___ DATASET CONTENT ___
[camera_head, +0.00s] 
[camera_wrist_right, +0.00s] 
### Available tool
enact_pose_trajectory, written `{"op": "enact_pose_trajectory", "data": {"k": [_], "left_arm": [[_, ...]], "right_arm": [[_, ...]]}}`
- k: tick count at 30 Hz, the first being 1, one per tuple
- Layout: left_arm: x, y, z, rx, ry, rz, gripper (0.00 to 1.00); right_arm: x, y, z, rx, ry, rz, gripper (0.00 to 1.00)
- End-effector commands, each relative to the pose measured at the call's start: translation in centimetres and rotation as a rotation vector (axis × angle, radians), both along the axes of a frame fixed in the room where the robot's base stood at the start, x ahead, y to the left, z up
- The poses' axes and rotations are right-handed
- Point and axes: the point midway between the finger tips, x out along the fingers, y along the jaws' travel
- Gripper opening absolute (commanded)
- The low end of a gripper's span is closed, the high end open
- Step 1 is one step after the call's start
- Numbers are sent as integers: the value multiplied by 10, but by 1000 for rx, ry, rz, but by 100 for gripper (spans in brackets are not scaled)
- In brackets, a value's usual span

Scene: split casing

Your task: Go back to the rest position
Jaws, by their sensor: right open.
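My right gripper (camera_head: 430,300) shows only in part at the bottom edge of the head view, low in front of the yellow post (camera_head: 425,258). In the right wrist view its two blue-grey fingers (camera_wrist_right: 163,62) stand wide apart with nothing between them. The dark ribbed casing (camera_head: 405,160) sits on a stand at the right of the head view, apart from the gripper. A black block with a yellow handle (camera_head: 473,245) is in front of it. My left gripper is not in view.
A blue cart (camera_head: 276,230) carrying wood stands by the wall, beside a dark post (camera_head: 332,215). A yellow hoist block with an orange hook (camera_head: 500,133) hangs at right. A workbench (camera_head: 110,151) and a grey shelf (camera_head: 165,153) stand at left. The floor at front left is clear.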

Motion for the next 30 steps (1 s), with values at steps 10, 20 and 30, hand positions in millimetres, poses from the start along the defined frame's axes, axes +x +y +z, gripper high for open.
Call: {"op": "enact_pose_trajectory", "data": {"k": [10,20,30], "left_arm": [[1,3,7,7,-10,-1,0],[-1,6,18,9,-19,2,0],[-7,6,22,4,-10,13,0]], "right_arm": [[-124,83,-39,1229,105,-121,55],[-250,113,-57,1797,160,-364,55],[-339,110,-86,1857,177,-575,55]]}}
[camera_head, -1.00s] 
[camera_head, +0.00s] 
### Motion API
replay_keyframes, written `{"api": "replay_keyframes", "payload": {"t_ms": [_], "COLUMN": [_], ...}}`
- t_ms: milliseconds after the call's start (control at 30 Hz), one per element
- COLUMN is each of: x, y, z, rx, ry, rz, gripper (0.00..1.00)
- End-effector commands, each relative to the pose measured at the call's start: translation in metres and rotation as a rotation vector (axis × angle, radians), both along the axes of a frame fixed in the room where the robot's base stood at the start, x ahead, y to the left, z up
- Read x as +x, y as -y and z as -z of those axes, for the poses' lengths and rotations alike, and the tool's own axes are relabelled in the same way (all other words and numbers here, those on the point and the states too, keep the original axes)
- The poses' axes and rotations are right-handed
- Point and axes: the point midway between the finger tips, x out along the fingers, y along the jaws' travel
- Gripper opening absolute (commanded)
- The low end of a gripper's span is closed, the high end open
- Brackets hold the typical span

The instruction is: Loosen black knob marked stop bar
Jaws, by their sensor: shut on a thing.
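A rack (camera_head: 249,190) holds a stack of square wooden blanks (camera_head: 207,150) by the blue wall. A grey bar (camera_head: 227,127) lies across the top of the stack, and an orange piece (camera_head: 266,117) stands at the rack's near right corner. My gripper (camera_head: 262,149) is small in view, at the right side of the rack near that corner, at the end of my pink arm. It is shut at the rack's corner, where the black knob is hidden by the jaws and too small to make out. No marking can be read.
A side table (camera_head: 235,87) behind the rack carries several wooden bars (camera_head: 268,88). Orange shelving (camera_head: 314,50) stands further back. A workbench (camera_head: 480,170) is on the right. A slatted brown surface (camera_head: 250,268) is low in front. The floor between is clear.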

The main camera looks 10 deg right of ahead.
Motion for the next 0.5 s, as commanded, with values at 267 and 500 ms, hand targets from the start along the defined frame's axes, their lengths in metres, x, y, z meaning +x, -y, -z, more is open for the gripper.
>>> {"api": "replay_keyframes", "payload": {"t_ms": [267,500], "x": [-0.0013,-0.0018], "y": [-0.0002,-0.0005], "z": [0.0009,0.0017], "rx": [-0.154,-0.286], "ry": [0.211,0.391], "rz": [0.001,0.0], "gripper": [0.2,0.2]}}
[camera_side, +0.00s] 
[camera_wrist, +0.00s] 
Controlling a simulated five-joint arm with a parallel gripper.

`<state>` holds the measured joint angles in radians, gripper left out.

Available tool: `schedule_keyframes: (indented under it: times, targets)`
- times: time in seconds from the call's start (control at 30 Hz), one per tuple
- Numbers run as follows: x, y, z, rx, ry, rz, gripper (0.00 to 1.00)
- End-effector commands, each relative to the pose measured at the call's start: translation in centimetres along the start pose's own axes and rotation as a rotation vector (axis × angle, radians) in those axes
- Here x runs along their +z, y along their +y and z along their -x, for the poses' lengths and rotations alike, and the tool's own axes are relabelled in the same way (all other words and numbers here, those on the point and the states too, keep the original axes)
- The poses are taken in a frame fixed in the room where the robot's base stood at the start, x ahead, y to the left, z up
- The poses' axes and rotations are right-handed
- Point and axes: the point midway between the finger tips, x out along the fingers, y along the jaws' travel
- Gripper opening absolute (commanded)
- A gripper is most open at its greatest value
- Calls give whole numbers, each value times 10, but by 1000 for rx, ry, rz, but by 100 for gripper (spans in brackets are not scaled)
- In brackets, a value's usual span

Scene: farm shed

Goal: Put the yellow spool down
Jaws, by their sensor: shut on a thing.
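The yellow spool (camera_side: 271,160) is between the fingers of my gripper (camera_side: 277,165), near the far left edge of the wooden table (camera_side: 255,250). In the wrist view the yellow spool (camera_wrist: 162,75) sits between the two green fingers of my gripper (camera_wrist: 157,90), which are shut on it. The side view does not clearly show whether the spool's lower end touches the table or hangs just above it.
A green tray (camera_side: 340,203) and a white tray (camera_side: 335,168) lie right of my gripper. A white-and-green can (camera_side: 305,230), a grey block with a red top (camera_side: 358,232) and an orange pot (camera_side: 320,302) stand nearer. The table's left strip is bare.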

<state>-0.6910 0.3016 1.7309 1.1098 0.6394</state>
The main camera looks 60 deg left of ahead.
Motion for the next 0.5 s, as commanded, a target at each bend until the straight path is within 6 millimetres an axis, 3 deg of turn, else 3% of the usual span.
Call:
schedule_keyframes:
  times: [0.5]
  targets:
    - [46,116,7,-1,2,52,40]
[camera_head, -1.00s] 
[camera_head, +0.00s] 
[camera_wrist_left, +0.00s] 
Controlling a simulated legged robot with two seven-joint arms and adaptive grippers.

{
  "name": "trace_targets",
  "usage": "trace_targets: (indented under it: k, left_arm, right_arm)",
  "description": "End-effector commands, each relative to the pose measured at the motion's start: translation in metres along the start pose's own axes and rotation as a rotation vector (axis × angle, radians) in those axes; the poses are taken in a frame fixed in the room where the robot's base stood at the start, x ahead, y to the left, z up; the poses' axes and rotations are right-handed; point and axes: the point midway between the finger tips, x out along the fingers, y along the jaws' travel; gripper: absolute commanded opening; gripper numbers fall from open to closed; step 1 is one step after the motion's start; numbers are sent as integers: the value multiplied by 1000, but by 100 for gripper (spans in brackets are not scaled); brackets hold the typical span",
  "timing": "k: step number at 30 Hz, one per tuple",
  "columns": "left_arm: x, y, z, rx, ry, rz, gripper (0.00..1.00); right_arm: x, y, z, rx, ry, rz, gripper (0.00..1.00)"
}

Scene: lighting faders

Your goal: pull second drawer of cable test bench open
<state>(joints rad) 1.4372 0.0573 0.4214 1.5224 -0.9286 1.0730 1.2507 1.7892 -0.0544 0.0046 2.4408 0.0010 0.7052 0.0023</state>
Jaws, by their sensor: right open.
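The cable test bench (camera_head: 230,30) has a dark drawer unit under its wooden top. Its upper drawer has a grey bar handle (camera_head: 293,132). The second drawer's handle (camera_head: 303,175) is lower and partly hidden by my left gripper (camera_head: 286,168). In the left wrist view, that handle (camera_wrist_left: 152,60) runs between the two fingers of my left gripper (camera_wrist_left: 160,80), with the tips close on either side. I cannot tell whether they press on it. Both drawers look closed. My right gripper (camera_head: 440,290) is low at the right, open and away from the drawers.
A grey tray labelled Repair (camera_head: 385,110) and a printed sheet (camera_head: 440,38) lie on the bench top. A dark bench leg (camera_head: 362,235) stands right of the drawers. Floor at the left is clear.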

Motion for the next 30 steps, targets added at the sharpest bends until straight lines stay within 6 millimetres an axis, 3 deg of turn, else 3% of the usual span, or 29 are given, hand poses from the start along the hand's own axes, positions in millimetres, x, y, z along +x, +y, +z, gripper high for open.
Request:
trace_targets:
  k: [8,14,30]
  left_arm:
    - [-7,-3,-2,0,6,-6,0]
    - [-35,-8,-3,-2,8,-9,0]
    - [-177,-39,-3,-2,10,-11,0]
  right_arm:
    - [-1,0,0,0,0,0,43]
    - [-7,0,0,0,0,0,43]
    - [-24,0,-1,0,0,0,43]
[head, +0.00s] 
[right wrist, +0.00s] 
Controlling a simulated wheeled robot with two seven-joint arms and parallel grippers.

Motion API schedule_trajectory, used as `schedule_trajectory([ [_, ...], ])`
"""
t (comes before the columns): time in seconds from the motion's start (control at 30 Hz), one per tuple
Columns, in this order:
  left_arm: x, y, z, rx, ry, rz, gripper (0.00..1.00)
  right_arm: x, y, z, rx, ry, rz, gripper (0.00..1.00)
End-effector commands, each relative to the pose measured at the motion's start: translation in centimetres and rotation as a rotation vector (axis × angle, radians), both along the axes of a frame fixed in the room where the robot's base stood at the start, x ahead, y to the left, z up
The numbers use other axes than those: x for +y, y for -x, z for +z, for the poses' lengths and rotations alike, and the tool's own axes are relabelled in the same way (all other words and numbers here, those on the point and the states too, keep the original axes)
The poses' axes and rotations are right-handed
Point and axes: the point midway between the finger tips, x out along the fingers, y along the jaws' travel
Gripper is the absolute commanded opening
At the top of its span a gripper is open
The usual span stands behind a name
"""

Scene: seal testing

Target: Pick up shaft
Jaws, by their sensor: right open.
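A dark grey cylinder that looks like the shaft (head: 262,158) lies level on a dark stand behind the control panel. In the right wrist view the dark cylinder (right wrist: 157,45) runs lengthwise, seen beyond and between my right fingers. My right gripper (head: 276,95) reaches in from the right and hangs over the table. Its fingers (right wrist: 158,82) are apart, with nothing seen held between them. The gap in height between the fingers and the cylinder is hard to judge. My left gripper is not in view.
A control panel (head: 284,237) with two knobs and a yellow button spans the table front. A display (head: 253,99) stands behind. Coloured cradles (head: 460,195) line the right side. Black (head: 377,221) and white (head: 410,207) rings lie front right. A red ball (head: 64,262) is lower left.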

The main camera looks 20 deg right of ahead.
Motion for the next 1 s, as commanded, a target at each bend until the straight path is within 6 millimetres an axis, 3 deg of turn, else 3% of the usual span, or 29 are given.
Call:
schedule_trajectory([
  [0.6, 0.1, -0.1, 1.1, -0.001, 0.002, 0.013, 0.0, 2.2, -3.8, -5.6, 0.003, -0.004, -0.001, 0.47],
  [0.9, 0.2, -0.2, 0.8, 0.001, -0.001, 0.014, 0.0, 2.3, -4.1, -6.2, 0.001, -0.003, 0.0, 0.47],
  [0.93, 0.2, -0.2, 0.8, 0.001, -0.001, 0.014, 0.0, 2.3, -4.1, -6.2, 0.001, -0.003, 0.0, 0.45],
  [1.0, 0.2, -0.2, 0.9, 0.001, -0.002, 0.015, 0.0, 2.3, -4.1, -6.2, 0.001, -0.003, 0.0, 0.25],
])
___
Lines containing the string "grippers" are to be selected and copied.

Controlling a simulated legged robot with two seven-joint arms and adaptive grippers.
Controlling a simulated wheeled robot with two seven-joint arms and parallel grippers.

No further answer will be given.